There are some days that you just don’t have the energy to take your dog on the walk they deserve, or it’s raining and your dog claims they can’t walk, but they still have the energy to berserk around your house. If you have a dog that can fetch, playing fetch indoors is a great way to work off some of that excess energy. However, Ayla doesn’t fetch. She understands “go get it,” but as soon as I say “bring it here,” she gives me a look, “No. You come get it.” The only way to get her to return things is to sit at the end of a hallway, toss the toy down the hallway, and then attempt to pull it out of her mouth when she tries to run past me for her bed.
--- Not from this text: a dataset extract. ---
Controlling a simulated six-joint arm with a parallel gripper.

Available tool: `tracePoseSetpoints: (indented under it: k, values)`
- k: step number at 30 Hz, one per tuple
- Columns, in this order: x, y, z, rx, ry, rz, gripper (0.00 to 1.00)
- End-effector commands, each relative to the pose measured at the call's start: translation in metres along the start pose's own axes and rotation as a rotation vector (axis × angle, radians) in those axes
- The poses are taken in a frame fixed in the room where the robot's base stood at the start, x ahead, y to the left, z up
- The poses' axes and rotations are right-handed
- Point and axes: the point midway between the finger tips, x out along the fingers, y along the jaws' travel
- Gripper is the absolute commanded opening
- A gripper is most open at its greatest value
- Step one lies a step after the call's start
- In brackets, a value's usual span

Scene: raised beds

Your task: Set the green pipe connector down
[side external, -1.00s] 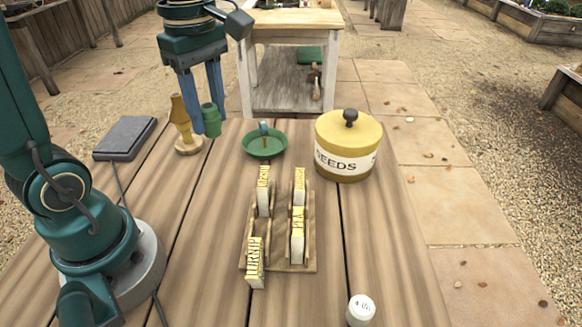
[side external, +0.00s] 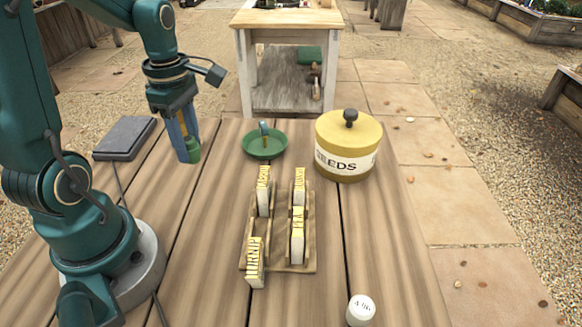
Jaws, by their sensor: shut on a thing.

I even tried to teach Drop It for a treat while she went running past, which works, but only once because then Ayla won’t go get anything else. “Ayla, go get it!” “But you have treats.” “Go get it!” “TREATS.” “You can have a treat if you go get it.” “I cannot focus on anything but the treats.” Subsequently, we’ve amended the fetch game into one that involves treats and which I call “Upstairs/Downstairs.”
I also teach Ayla tricks. We’re up to about 40 unique commands. Some are obedience, some are agility, but a lot are just tricks that I have seen other dogs on YouTube or Facebook perform and which I decided that Ayla could learn. Teaching tricks is also good mental stimulation for your dog and as a bonus can be done while you’re cooking dinner. Woot, multitasking! Some took us a while. Teaching Ayla to spin left and right took no less than three months. Teaching her to jump through my arms actually required following a YouTube video on teaching cats to jump through your arms, because she could do a hula hoop just fine, but couldn’t translate hula hoop to arm hoop. Likewise, it took several days to teach ‘Bang’ or the equivalent of play dead because Ayla will not let me shape her into position and it was a multi-step process to train the down, then roll onto your side with your head flat. No, you have to stay dead for a few seconds, love, you can’t just immediately pop back up for a cookie.
My agility instructor also taught me the concept of teaching dogs “Yes/No” in response to questions like “Do you want to go outside?” and also Copy. I find Copy intriguing as the premise is that you train your dog to copy movements that your dog already associates with verbal commands, and then in the future, you can just do a new movement and ask your dog to Copy. The challenge that I discovered in teaching copy was that almost all the commands that I had given Ayla up unto that point had a hand signal associated with them. Since you want to introduce the copy command by voice “Ayla Copy Spin” while also performing the movement (eg. I would spin in a circle), I actually had to rework a lot of tricks without hand signals and that took a little practice. Once I had a couple that we knew without question: Sit Pretty, Spin, and Praise, I was able to shorten the command to “Ayla Copy” and then perform one of those three actions myself to trigger her to copy. We’re currently still working on extending this to Back It Up, but it’s counter-intuitive to Ayla to back up when I back up because typically she wants to come forward if I back up because I am the holder of treats and she wants to be ready for the next command. However, she has done it once or twice, so I know it’s possible!